INSTRUCTIONS TO FOLLOW
Give all the lines below again, exactly, with no pictures.

>>>>

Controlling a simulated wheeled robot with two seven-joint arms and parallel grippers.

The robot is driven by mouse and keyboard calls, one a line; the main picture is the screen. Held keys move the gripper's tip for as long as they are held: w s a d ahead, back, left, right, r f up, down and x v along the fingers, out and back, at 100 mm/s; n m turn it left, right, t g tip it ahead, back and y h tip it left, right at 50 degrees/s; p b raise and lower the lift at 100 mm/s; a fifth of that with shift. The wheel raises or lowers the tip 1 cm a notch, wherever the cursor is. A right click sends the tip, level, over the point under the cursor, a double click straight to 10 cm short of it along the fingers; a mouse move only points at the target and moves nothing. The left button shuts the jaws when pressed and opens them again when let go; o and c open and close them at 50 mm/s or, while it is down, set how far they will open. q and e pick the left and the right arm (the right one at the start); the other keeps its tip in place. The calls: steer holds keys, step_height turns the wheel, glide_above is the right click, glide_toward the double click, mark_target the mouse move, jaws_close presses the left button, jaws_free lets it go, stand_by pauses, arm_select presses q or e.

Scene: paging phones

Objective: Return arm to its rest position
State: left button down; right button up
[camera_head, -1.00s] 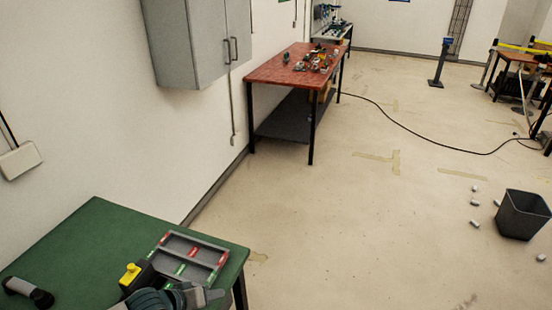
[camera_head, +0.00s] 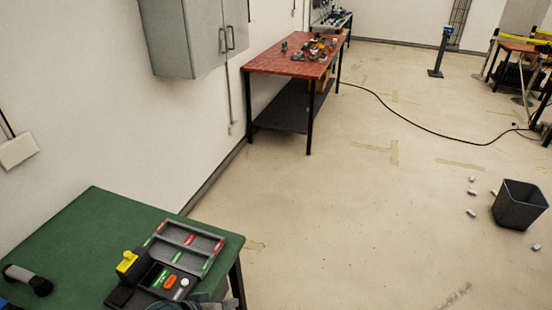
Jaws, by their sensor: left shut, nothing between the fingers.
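My left gripper (camera_head: 208,303) shows only partly at the bottom edge, at the near side of the green table (camera_head: 80,233). It is shut and holds nothing that I can see. It is just below a dark device with a yellow part on top (camera_head: 127,262) and an orange and a white round piece on its front. Behind that device lies a grey divided tray (camera_head: 190,243) with red and green labels. A black and grey handheld object (camera_head: 28,280) lies at the left of the table. My right gripper is out of view.
A dark bin (camera_head: 520,205) stands at right with several small white pieces on the floor. A cable (camera_head: 430,133) crosses the floor. The middle floor is clear.

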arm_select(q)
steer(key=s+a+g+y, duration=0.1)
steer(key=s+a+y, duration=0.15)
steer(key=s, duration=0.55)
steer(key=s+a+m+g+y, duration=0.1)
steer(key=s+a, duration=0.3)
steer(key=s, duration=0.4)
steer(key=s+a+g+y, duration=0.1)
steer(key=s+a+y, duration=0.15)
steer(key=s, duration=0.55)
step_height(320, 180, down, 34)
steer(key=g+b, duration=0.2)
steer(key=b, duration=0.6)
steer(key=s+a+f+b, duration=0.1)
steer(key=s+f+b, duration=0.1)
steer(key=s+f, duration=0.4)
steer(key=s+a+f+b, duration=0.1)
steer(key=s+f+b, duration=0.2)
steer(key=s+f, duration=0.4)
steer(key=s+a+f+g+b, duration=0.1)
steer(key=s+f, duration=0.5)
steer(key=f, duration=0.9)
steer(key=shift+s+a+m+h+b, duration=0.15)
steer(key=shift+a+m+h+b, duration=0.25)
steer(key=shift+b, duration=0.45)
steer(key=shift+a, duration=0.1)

<<<<

RESPONSE FOR THIS EXERCISE
Controlling a simulated wheeled robot with two seven-joint arms and parallel grippers.

The robot is driven by mouse and keyboard calls, one a line; the main picture is the screen. Held keys move the gripper's tip for as long as they are held: w s a d ahead, back, left, right, r f up, down and x v along the fingers, out and back, at 100 mm/s; n m turn it left, right, t g tip it ahead, back and y h tip it left, right at 50 degrees/s; p b raise and lower the lift at 100 mm/s; a fifth of that with shift. The wheel raises or lowers the tip 1 cm a notch, wherever the cursor is. A right click sends the tip, level, over the point under the cursor, a double click straight to 10 cm short of it along the fingers; a mouse move only points at the target and moves nothing. The left button shuts the jaws when pressed and opens them again when let go; o and c open and close them at 50 mm/s or, while it is down, set how far they will open. q and e pick the left and the right arm (the right one at the start); the other keeps its tip in place. The calls: steer holds keys, step_height turns the wheel, glide_above is the right click, glide_toward the double click, mark_target the mouse move, jaws_close presses the left button, jaws_free lets it go, stand_by pauses, arm_select presses q or e.

Scene: paging phones

Objective: Return arm to its rest position
State: left button down; right button up
[camera_head, -1.00s] 
[camera_head, +0.00s] 
Jaws, by their sensor: left shut, nothing between the fingers.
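My left gripper (camera_head: 208,303) shows only partly at the bottom edge, at the near side of the green table (camera_head: 80,233). It is shut and holds nothing that I can see. It is just below a dark device with a yellow part on top (camera_head: 127,262) and an orange and a white round piece on its front. Behind that device lies a grey divided tray (camera_head: 190,243) with red and green labels. A black and grey handheld object (camera_head: 28,280) lies at the left of the table. My right gripper is out of view.
A dark bin (camera_head: 520,205) stands at right with several small white pieces on the floor. A cable (camera_head: 430,133) crosses the floor. The middle floor is clear.

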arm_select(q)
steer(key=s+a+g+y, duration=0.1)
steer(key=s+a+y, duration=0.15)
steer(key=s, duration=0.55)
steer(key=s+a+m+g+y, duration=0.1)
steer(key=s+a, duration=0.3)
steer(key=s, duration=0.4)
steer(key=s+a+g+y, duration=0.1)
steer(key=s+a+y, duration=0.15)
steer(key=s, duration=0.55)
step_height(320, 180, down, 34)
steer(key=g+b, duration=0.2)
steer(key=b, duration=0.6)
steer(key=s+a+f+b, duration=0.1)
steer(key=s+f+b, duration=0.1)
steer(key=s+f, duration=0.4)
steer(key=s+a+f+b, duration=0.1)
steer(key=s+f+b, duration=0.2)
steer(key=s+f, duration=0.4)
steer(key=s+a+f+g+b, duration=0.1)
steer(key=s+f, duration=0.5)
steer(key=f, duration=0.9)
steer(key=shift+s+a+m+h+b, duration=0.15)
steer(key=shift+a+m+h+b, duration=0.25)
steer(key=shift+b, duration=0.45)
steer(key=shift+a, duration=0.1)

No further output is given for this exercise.